Life On the Second Wind Tour Bus
The first week of the Second Wind Tour came to a dramatic conclusion with people dancing in the aisles at the Mellon Auditorium in Washington, DC. What a journey.
We opened the show at the Merkin Concert Hall in New York City in front of a boisterous crowd that seemed to enjoy all that we had to offer. We brought the show off without a hitch and, in doing so, validated the theatrical truism that it’s good luck to have a bad dress rehearsal. Our dress rehearsal was pretty awful and it paid off with a pretty good premier!
The bus ride to Pittsburgh which was supposed to last five hours but took 11 hours because a car crash led to the closure of Route 80. Our driver, Greg Blohm, had to cut across the median, backtrack 35 miles and then navigate the back roads of central Pennsylvania, but he got us to the show safe and sound.
We played the New Hazlett theater which we all just loved. They helped us create an intimate performance environment (that seats 440 people) for the show and we were delighted to see a wide range of ages in attendance. Santi Angelelli won the prize for youngest audience member. He is four years old.
After the show we explored a bit of downtown and had a great meal at a friendly neighborhood Italian restaurant.
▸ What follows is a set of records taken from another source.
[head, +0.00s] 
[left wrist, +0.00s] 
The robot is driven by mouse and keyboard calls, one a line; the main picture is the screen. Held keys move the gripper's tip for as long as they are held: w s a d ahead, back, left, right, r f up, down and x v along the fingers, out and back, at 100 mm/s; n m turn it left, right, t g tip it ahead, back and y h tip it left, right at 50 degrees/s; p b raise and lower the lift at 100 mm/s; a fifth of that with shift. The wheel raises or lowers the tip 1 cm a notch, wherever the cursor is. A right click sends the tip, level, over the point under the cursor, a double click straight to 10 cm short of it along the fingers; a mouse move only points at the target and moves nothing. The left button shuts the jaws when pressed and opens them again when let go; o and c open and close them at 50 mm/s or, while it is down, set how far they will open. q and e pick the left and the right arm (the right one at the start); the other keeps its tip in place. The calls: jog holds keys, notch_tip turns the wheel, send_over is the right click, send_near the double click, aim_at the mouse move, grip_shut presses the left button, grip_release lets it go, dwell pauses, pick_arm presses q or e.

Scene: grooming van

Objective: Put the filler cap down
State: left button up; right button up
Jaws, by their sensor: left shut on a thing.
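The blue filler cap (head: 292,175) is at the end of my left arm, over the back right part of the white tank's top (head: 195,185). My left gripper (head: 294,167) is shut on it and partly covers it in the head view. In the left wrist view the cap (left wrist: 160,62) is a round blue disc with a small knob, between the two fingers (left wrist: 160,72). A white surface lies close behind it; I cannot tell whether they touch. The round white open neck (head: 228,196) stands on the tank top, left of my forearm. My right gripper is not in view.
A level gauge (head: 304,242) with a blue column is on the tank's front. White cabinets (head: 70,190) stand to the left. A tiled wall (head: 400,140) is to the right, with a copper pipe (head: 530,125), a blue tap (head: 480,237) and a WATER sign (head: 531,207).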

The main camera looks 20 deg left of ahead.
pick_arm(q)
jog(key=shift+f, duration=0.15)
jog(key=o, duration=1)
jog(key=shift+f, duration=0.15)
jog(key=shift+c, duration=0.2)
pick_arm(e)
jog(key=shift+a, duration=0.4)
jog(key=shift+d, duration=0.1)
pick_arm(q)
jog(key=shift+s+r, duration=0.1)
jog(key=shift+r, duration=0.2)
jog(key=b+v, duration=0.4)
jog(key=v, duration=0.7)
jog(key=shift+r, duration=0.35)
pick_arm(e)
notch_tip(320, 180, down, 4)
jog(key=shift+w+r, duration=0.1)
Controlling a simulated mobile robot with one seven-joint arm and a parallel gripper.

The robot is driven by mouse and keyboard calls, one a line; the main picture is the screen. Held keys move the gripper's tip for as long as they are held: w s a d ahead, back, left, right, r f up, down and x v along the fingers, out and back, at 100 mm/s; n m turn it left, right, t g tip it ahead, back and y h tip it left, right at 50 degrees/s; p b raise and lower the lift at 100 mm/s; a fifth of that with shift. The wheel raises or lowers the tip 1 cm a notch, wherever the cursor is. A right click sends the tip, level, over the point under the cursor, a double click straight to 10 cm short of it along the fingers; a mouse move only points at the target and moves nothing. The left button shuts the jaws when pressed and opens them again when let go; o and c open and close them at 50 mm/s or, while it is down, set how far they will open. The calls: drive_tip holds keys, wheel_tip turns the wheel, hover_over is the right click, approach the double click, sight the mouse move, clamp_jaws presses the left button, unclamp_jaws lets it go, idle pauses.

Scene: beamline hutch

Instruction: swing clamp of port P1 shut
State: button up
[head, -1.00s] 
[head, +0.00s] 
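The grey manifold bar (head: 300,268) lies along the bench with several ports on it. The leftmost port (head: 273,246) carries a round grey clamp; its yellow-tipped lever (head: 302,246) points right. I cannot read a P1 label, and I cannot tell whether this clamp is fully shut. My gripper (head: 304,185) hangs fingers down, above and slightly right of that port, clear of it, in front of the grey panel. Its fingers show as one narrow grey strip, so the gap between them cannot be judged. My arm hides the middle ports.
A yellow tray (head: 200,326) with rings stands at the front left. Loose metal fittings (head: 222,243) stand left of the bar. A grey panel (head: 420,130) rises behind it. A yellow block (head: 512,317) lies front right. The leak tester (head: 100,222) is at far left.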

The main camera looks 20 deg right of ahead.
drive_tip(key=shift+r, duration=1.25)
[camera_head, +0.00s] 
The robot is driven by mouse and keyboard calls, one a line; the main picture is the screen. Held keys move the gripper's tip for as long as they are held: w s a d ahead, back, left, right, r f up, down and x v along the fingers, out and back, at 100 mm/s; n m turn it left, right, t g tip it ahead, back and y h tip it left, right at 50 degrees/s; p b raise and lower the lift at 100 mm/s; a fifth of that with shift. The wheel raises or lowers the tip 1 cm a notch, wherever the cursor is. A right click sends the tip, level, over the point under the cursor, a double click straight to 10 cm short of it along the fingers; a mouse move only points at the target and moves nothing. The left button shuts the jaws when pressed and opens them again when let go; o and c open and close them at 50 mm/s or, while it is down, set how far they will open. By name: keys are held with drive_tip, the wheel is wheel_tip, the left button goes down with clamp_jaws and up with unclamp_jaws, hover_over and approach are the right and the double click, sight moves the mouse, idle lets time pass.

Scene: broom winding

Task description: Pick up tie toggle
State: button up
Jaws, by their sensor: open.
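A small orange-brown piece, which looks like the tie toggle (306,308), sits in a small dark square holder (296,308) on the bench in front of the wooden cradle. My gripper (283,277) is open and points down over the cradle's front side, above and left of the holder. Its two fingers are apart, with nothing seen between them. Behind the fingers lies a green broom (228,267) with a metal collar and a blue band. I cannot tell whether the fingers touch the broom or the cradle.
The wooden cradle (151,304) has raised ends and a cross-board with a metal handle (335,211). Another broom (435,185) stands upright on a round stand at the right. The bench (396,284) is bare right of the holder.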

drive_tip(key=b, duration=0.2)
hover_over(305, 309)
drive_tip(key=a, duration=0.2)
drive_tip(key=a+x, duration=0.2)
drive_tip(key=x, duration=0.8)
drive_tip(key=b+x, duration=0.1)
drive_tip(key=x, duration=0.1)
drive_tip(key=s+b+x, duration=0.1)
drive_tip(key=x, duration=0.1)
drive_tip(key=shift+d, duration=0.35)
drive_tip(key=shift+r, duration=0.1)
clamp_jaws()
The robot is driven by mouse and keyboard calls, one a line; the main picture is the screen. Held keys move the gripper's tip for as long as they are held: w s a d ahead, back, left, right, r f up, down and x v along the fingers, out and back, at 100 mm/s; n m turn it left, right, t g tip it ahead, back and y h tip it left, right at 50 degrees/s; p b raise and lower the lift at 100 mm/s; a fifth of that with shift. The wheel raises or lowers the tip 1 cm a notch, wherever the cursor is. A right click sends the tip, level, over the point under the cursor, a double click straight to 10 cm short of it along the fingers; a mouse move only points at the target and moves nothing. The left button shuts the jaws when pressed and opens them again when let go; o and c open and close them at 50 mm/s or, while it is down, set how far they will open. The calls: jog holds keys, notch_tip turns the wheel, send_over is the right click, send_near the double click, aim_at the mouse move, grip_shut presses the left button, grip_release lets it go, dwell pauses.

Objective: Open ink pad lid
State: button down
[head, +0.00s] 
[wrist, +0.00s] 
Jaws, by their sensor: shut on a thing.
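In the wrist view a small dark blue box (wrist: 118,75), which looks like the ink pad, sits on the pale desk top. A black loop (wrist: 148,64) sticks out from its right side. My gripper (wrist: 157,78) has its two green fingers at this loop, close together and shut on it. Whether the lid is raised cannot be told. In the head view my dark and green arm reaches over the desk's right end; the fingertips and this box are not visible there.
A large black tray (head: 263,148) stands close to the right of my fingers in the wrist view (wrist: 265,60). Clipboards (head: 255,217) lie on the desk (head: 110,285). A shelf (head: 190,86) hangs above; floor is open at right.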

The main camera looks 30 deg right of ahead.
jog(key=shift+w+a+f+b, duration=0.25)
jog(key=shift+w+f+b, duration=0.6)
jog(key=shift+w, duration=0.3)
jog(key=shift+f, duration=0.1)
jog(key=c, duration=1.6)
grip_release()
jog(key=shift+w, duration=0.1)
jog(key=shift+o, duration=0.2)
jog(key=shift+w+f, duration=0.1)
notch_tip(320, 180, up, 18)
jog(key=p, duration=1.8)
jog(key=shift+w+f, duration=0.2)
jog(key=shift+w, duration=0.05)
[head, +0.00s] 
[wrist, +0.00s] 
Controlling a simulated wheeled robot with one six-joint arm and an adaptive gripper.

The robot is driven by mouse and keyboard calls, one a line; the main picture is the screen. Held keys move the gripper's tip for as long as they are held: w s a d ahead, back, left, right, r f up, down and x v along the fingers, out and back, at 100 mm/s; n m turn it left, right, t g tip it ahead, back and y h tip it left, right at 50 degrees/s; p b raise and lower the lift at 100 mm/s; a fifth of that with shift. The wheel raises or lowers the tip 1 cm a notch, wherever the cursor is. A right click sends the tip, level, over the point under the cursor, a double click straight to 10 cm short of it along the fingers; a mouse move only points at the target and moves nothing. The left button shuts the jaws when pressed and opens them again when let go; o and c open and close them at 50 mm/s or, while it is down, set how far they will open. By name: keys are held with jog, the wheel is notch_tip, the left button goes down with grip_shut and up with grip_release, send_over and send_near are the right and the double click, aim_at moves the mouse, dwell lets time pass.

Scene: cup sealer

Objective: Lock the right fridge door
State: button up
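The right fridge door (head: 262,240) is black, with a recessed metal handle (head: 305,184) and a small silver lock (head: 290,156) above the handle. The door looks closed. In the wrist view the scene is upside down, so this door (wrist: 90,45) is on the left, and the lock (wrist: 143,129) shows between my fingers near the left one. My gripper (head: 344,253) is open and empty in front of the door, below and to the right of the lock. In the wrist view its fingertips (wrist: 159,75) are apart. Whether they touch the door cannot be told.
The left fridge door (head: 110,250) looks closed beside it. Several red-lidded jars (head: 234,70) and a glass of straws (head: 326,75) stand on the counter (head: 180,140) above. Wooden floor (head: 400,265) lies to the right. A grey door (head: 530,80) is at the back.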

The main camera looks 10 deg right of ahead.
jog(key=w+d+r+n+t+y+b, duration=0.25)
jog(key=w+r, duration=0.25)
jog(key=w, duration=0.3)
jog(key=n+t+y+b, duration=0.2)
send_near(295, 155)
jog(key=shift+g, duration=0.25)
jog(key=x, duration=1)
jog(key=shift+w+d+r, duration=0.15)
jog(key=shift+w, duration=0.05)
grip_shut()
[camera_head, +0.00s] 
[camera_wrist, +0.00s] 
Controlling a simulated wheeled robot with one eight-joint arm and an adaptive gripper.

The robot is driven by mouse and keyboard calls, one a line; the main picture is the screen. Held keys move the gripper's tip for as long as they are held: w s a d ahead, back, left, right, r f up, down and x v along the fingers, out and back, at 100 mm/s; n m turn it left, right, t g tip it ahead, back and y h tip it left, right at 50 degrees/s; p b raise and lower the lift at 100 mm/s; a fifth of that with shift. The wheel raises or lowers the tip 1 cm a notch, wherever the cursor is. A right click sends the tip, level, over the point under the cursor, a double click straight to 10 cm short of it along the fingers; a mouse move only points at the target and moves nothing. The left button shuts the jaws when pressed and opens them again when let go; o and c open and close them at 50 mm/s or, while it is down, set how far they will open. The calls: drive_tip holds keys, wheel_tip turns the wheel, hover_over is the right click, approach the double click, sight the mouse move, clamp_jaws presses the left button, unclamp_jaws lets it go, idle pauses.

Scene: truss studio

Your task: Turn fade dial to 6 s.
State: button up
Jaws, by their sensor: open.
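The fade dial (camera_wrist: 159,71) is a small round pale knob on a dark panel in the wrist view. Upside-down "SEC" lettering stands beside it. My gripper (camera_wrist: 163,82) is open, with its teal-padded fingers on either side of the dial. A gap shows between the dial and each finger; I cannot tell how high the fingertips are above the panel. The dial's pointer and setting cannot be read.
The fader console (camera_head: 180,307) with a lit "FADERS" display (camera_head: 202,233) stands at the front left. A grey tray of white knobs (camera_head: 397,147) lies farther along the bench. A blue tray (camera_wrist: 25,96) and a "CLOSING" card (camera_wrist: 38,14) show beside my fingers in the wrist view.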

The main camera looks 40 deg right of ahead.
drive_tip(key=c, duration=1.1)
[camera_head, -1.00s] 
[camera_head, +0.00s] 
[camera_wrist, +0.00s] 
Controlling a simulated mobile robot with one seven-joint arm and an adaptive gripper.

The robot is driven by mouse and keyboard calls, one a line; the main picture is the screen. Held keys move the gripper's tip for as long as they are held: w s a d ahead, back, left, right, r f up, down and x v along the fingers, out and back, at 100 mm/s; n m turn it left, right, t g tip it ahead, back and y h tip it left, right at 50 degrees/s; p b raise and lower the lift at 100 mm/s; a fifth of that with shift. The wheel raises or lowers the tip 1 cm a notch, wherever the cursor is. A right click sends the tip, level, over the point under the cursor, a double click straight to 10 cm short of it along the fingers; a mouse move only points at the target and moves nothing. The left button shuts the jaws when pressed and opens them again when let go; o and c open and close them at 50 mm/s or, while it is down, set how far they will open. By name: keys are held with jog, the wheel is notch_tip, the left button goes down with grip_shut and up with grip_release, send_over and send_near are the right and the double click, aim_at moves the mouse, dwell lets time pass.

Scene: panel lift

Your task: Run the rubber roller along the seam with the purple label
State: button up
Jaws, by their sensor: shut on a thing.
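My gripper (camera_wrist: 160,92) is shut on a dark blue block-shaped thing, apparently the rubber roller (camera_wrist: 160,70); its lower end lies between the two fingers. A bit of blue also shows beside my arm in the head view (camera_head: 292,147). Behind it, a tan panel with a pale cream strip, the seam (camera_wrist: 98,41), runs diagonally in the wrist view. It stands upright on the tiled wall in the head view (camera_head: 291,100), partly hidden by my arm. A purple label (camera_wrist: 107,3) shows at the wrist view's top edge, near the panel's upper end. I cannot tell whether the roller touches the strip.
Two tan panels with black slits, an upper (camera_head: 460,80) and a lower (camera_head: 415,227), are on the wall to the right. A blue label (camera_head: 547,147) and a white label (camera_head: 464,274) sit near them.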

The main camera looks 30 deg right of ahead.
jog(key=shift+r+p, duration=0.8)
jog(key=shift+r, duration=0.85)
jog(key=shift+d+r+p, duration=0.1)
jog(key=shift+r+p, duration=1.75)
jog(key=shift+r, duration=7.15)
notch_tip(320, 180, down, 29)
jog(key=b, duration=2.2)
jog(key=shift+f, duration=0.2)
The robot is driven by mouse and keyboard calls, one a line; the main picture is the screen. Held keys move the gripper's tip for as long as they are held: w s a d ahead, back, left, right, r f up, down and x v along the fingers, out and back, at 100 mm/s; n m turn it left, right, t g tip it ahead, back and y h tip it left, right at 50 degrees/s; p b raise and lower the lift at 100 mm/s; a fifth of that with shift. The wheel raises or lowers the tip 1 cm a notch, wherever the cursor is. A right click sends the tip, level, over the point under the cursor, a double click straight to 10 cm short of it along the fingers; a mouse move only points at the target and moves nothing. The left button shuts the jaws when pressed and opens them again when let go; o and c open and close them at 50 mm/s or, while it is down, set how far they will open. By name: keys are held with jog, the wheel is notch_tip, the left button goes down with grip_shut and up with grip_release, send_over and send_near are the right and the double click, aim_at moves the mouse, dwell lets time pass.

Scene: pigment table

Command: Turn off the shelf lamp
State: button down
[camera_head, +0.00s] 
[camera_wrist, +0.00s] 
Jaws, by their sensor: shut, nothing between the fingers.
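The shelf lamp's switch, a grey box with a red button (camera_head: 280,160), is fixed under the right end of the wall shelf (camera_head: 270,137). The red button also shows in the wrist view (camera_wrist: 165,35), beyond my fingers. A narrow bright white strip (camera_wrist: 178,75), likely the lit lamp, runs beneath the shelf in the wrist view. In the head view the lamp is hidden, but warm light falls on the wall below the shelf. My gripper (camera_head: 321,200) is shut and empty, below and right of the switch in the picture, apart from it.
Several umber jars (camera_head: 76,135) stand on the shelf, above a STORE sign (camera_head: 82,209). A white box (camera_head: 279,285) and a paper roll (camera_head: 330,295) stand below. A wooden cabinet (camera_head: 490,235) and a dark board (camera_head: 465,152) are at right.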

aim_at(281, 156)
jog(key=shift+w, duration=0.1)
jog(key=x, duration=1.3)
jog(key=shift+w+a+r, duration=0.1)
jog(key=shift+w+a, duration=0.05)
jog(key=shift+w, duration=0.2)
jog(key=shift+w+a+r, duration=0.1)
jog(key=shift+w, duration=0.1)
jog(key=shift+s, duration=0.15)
Back on the bus we had a swift and uneventful journey to Newark, NJ. We played the Victoria Theater in the New Jersey Performing Arts Center. If you haven’t seen a show there, you should. It is a splendid venue. Windsor Healthcare was our local sponsor. The house was packed and not at all shy about getting into the spirit of the event. On top of it all I was able to formally welcome two new organizations to the Eden Registry. After the show, road manager Virgil Thomas and I walked to a Spanish restaurant where we met a delegation of 12 German long-term care experts who had come to the USA to study the Eden Alternative. We had a very lively conversation and they gave me a gift of beer and a beer stein. The beer is gone. I still have the stein.
It was a short hop to Baltimore where we found ourselves in the very capable hands of Jackie Harris and her firecracker EMA Communities and the Maryland AARP team. Dr. Janet Taylor and I held an early morning strategy session at the Maryland State Office. These folks are GOOD. Thanks to the collaborative vision of Terry Simonette, CEO of Capital Impact Partners, we were able to stage the event at the Hippodrome and the venue also made it possible to do a reception for community leaders including the one and only Baltimore Ravens superfan— Captain Dee-fence. This is a gorgeous downtown theater that has been meticulously restored. It offered the best of old and new. They lit the show beautifully and it looked great on their wide deep stage.
After the Baltimore show we were met by Dara Padwo-Audick’s film crew. They shot the load out and rode the bus with us to DC. And that brings us to Friday. The SWT team walked into an empty auditorium (the Mellon) and in the space of just a few hours built a stage, set up a sound system, and installed lighting. Janice Lynch Schuster from the Washington Post sat down with me to do a Q&A. And I saw many familiar faces in the crowd and the show ended– as you already know— with people singing and dancing.
After load out the bus carried us home to to Ithaca and I closed the front door of my house behind me at 3 am. Glad to be home and intensely grateful for all those who have and will make this extraordinary journey possible.